Jessica Lee Anderson
Dear Teen Me,
It’s your senior year of high school, 8:00 p.m. on a Friday night. There’s a huge football game happening right now and parties are just getting started. Sadly, you’re in bed. Not because you have some illness or because you’re nursing a hangover or anything like that (though be warned: you will soon suffer the worst hangover of your life). You’re just exhausted. So very, very exhausted.

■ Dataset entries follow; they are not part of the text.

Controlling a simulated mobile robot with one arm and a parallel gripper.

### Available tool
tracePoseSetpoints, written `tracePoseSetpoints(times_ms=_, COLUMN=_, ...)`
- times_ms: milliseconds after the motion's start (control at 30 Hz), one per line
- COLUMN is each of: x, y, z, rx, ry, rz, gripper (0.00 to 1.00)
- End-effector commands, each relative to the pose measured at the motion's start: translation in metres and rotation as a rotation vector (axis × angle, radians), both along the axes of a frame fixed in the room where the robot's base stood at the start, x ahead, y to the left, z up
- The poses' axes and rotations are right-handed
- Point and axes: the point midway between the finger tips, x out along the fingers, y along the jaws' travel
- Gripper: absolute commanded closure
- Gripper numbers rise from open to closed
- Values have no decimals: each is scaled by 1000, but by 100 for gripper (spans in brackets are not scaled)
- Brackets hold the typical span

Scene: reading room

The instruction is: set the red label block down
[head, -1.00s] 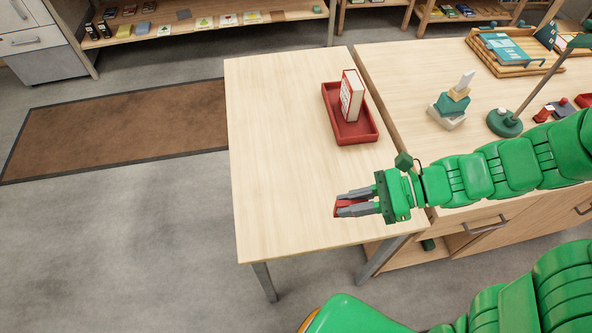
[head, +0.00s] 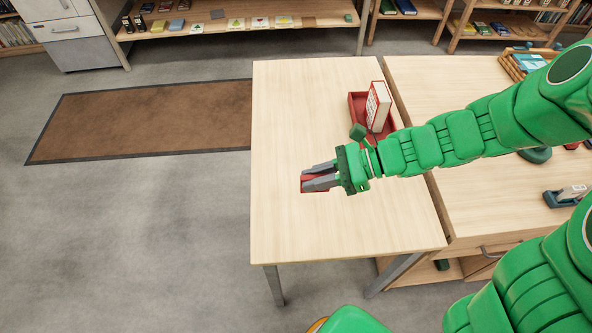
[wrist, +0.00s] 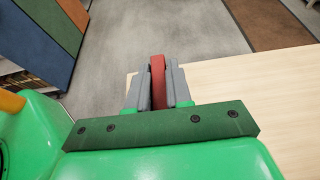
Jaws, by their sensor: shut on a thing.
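The red label block (head: 314,184) is held between the two grey fingers of my gripper (head: 319,177), which is shut on it. In the head view my gripper is over the light wooden table (head: 340,230), towards its middle left. I cannot tell how far the block is above the tabletop. In the wrist view the red block (wrist: 158,80) stands narrow and upright between the fingers (wrist: 158,88), near the table's edge.
A red tray (head: 357,106) holding a white and red book (head: 378,106) stands at the table's back right, behind my arm. The table's front half is clear. A second desk (head: 480,190) adjoins on the right. A brown mat (head: 150,120) lies on the floor.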

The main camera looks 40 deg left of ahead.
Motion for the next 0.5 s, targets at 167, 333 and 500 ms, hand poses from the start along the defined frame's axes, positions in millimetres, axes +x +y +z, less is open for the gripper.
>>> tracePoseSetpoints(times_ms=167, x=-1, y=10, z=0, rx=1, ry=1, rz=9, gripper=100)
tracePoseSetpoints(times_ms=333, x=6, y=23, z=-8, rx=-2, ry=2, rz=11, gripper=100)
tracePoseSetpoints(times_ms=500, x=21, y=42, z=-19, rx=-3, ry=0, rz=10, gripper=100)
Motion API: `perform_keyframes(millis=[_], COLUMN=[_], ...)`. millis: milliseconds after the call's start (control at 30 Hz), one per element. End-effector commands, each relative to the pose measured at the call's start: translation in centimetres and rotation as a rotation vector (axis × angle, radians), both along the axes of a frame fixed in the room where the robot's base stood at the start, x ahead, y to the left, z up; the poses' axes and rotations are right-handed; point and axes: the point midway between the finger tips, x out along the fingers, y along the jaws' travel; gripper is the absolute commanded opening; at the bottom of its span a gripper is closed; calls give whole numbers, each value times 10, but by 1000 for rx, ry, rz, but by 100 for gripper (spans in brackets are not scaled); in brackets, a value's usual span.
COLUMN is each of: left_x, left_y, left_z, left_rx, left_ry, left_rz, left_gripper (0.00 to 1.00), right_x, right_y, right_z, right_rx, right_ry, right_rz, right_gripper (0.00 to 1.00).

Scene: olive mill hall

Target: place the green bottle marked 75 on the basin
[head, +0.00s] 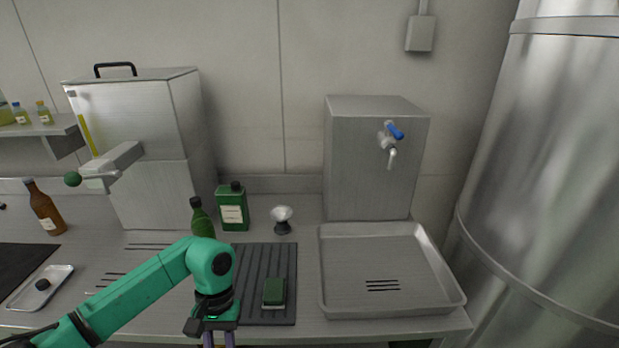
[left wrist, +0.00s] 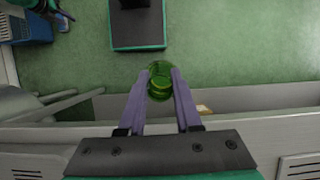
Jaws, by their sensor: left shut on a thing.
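My left gripper (left wrist: 160,88) is shut on a green glass bottle (left wrist: 159,82), seen nearly end-on between the fingertips in the left wrist view. No marking on it can be read. In the head view my left gripper (head: 219,342) points down at the bottom edge of the picture, by the counter's front edge, and the bottle in it is out of frame. The basin (head: 370,257) is a shallow, empty steel tray with a slotted bottom, on the counter at the right, under a blue-handled tap. My right gripper is not in view.
A dark green bottle (head: 201,219), a green can (head: 232,208) and a white brush (head: 282,218) stand at the back. A green sponge (head: 275,292) lies on the black ribbed mat (head: 266,262). A brown bottle (head: 44,210) is at left. The steel tap box (head: 368,160) rises behind the basin.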

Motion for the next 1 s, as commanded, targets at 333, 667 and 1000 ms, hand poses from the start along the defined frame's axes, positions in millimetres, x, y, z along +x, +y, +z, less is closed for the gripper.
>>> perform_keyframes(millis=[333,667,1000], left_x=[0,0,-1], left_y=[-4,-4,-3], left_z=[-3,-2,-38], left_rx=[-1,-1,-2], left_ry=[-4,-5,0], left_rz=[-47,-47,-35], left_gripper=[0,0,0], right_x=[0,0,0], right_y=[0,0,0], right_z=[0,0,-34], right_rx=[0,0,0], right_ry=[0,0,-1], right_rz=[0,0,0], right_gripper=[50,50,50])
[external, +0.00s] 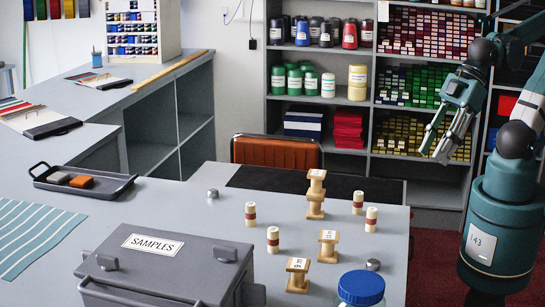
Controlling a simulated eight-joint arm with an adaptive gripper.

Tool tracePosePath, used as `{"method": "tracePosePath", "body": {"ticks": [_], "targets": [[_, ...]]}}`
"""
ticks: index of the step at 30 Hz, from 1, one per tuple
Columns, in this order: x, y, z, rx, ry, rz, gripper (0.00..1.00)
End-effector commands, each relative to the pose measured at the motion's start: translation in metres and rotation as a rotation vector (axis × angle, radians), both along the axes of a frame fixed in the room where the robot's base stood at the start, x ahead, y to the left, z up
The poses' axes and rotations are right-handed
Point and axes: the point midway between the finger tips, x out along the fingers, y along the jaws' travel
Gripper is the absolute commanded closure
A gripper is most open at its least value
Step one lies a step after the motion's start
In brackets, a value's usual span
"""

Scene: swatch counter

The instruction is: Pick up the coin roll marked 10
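Several pale upright rolls with a dark red band stand on the grey counter: one at the left (250,214), one nearer the front (273,240), and two at the right (358,202) (371,219). I cannot read a 10 on any of them. Wooden spool-shaped pieces with small number labels stand between them: a stacked pair at the back (316,193), one in the middle (328,246) and one at the front (297,275). Their numbers are too small to read surely. My gripper (434,157) is open and empty, raised to the right of the counter, well apart from these pieces.
A grey SAMPLES box (168,270) fills the front left. A blue-lidded jar (360,289) stands at the front edge. Two small metal knobs (212,194) (373,265) flank the pieces. A dark tray (84,184) lies at the left, and an orange chair (277,152) stands behind.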

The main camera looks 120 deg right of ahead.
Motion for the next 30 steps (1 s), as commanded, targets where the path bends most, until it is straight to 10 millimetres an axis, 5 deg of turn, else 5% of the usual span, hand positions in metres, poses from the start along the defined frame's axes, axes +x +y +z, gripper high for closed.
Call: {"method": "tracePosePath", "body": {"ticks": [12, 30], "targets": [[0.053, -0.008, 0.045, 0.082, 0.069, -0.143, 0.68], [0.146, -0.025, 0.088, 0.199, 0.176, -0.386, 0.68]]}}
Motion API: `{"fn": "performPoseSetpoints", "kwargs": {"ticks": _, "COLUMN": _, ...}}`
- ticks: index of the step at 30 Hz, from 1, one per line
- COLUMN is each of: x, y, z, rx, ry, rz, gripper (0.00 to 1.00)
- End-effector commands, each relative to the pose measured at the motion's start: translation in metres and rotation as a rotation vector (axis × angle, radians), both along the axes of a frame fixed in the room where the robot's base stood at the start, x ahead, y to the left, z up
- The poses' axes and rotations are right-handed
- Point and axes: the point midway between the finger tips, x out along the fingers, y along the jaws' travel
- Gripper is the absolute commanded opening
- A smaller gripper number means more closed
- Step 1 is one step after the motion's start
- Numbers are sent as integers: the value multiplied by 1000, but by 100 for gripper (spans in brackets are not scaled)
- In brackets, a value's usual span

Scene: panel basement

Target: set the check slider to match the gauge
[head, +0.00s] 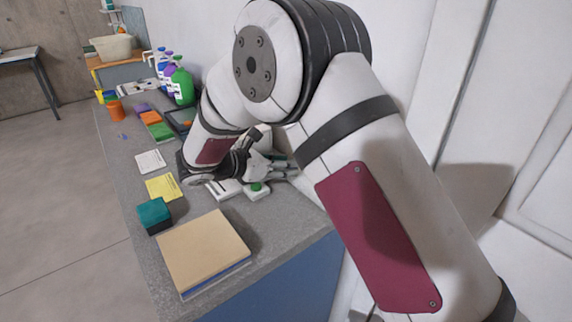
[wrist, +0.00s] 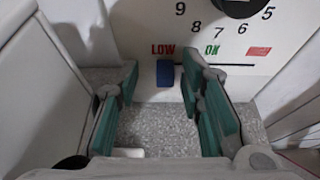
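In the wrist view a white panel carries a blue slider knob (wrist: 165,73) below the red LOW label, at the left end of a horizontal slot. A green OK label (wrist: 211,49) and a small red label (wrist: 258,51) stand to the right. Above is part of a gauge face (wrist: 217,27) with numerals 5 to 9 and a black round part. Its needle cannot be made out. My gripper (wrist: 160,72) is open, with its teal-padded fingers on either side of the knob; contact cannot be told. In the head view my gripper (head: 280,170) is near the wall, and my arm hides the panel.
The grey counter (head: 135,185) holds a tan book (head: 203,248), a teal box (head: 154,215), yellow notes (head: 162,187), a white device with a green button (head: 257,189), and a green bottle (head: 182,83) farther back. A white surface (wrist: 45,100) stands close left of my gripper.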

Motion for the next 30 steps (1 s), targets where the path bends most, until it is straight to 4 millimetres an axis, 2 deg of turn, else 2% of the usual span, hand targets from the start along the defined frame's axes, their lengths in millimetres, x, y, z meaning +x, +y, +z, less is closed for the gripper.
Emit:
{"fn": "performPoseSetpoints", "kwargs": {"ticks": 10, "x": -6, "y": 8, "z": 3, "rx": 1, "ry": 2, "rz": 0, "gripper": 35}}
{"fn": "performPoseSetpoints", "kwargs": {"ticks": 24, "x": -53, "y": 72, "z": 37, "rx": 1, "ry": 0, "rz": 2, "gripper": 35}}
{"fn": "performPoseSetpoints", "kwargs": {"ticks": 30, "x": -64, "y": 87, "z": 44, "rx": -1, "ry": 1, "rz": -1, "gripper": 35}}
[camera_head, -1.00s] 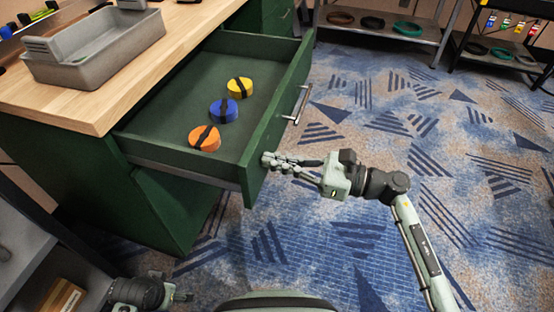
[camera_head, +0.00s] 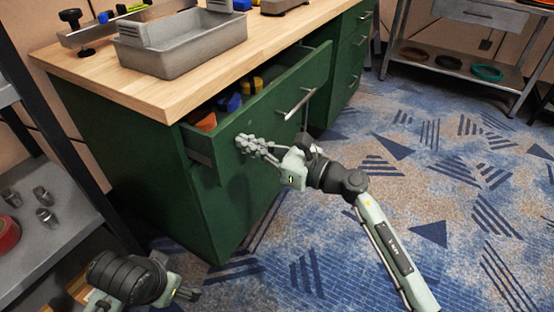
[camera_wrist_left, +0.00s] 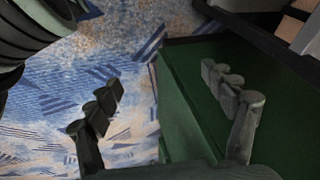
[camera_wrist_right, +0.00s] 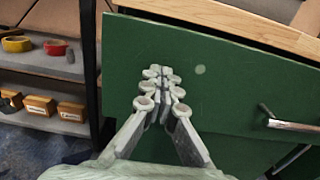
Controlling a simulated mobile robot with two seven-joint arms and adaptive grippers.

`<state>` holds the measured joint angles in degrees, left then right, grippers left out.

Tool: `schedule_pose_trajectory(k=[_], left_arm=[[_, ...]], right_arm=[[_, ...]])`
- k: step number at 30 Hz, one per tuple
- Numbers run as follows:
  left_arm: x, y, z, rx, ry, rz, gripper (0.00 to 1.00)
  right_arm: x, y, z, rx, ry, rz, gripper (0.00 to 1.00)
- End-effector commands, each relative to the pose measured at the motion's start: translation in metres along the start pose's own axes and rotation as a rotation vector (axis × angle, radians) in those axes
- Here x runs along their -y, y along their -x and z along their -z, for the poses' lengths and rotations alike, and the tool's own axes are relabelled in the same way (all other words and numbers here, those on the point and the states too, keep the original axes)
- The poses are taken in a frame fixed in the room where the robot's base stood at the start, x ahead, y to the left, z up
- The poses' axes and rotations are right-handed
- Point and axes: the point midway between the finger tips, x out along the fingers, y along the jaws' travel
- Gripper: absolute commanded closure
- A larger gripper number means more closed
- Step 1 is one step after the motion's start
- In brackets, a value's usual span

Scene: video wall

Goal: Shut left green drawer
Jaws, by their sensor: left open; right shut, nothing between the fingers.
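The left green drawer (camera_head: 262,112) is partly out of the green workbench, open by a narrow gap at its top. In the right wrist view the closed fingertips (camera_wrist_right: 161,72) lie against or very close to the green front (camera_wrist_right: 225,85). My left gripper (camera_wrist_left: 165,105) is open and empty, low beside the green cabinet side.
A grey tray (camera_head: 185,48) stands on the wooden worktop (camera_head: 140,94). A grey shelf (camera_head: 40,240) with small metal cups is at the left, near my left arm. More green drawers (camera_head: 352,62) are beyond the handle. Carpet floor at the right is clear.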

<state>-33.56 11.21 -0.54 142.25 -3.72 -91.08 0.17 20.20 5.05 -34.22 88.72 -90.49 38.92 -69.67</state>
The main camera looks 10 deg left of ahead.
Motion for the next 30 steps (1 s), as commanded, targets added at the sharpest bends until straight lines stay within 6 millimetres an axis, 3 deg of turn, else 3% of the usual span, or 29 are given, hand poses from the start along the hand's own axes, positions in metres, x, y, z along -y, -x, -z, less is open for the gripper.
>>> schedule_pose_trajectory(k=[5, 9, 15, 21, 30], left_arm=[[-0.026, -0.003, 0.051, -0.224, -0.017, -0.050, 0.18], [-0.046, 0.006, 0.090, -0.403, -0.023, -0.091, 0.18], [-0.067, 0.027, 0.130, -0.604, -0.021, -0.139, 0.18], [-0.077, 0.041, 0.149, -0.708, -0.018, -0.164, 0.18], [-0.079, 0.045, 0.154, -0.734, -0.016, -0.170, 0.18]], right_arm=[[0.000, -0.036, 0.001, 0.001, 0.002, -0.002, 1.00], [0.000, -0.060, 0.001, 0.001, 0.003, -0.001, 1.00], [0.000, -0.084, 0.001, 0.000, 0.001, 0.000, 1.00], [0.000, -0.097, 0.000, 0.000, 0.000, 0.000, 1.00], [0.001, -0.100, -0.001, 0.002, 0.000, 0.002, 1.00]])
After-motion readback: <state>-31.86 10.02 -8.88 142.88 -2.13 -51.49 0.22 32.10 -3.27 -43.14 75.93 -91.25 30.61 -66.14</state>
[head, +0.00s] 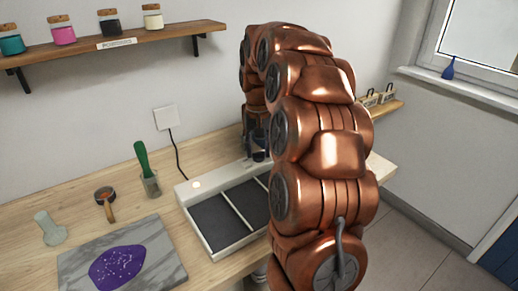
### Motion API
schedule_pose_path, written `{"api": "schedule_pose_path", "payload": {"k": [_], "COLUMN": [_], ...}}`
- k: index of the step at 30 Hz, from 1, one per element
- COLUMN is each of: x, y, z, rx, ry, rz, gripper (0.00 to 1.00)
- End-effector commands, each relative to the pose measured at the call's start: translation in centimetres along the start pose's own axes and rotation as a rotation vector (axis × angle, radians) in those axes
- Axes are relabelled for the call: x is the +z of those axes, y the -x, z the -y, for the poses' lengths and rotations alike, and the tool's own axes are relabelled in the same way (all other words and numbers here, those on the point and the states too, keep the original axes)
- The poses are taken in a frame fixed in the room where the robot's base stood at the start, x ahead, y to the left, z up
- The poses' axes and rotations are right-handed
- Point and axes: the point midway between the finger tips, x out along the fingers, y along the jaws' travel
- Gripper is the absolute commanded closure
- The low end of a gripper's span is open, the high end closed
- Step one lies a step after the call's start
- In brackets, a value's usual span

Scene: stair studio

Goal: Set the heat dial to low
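A white heated tray unit (186,206) with dark flat compartments stands on the wooden workbench. A small glowing round spot (196,184) shows on its back rim at the left; I cannot tell whether it is a lamp or a dial. No marked heat dial can be made out. My copper arm hides the right part of the unit. My gripper (259,147), dark and partly hidden by my arm, is at the unit's back right. I cannot tell whether it touches anything or whether its fingers are open.
Left of the unit are a grey marbled slab (165,248) with a purple patch (117,268), a green-handled tool in a cup (151,184), a small wooden-handled pan (106,201) and a glass piece (50,230). A shelf (130,42) with jars hangs above.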

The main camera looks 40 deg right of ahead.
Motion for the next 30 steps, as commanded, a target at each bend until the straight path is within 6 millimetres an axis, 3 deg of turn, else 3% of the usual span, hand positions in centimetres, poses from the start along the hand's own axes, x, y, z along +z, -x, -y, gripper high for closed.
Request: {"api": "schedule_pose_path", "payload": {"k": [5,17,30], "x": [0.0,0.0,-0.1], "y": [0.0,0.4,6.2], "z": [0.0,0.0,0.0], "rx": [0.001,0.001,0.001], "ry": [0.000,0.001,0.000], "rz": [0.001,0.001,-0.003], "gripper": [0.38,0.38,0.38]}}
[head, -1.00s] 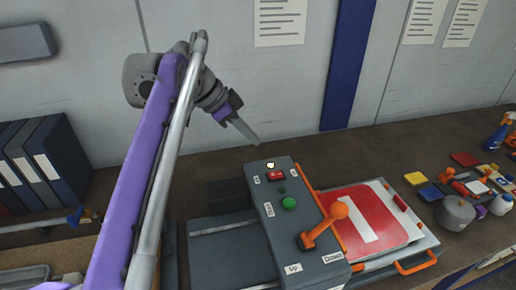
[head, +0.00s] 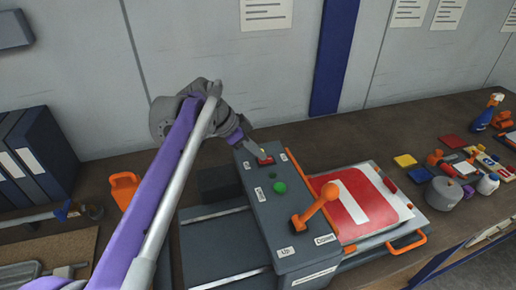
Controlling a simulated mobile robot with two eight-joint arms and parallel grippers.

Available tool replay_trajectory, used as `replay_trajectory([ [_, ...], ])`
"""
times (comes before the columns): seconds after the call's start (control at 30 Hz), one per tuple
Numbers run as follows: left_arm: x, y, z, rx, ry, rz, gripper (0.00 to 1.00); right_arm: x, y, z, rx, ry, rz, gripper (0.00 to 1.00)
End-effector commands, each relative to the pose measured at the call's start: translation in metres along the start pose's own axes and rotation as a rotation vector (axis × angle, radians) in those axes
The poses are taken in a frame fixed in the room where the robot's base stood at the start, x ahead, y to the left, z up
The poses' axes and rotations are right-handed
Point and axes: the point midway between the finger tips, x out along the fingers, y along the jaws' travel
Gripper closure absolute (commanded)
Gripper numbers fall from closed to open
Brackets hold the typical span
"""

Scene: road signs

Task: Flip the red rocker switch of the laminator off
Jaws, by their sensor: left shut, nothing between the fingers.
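The laminator (head: 290,235) stands on the dark bench, with a grey control box in its middle. Its red rocker switch (head: 265,161) is near the far end of the box top, above a green button (head: 280,187). My left gripper (head: 259,153) is shut and empty, its tip at the switch's far edge; I cannot tell whether it touches. The tip partly covers the switch, and its tilt is too small to read. My right gripper is not in view.
An orange lever (head: 316,205) sticks up from the box's near end. A red and white sign (head: 365,199) lies on the laminator's right side. Binders (head: 38,155) stand at the left. Coloured pads, a grey pot (head: 443,193) and bottles are at the right.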

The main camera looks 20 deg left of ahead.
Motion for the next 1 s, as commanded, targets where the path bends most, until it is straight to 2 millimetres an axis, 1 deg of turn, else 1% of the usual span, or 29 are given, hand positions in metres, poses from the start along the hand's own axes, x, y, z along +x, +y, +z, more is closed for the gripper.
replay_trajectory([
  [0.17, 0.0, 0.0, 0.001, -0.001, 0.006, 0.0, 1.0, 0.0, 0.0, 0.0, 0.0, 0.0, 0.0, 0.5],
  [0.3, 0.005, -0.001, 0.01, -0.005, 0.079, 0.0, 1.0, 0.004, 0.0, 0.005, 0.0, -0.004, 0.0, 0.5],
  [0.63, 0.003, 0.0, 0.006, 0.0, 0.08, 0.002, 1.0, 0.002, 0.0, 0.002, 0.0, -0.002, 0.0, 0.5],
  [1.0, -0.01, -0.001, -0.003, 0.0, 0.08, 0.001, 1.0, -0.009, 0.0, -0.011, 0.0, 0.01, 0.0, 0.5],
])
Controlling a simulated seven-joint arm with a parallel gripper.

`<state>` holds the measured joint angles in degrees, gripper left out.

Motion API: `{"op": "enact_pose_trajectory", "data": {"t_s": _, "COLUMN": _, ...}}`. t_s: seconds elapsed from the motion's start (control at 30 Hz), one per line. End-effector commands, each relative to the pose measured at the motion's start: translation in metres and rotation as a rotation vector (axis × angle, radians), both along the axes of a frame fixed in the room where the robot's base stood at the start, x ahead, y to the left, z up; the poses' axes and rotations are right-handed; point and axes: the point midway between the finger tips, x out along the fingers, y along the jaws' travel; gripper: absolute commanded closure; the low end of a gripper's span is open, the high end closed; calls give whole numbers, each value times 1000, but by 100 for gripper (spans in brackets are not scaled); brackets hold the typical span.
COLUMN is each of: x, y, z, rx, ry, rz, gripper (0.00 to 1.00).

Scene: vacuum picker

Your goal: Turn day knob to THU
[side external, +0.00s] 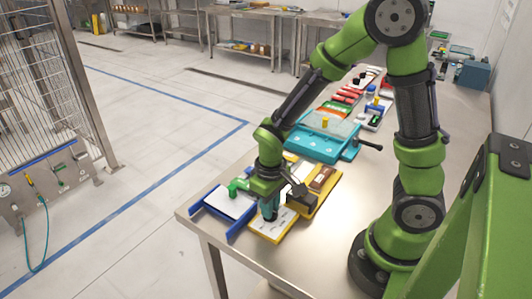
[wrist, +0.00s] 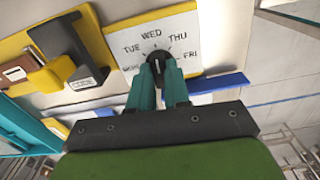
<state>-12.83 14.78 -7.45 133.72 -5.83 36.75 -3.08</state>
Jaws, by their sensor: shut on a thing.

You’ve been averaging about five hours of sleep per night—actually less with midterms and the SAT looming. Plus, you have a ton of other projects due, like that student council environmental proposal you grudgingly signed up for because it was going to look good on your college and scholarship applications. To date, you’ve filled out twenty-nine applications. You’re
desperate
. You want to go away to college badly, but support and finances are limited. These obstacles make you even more obsessed.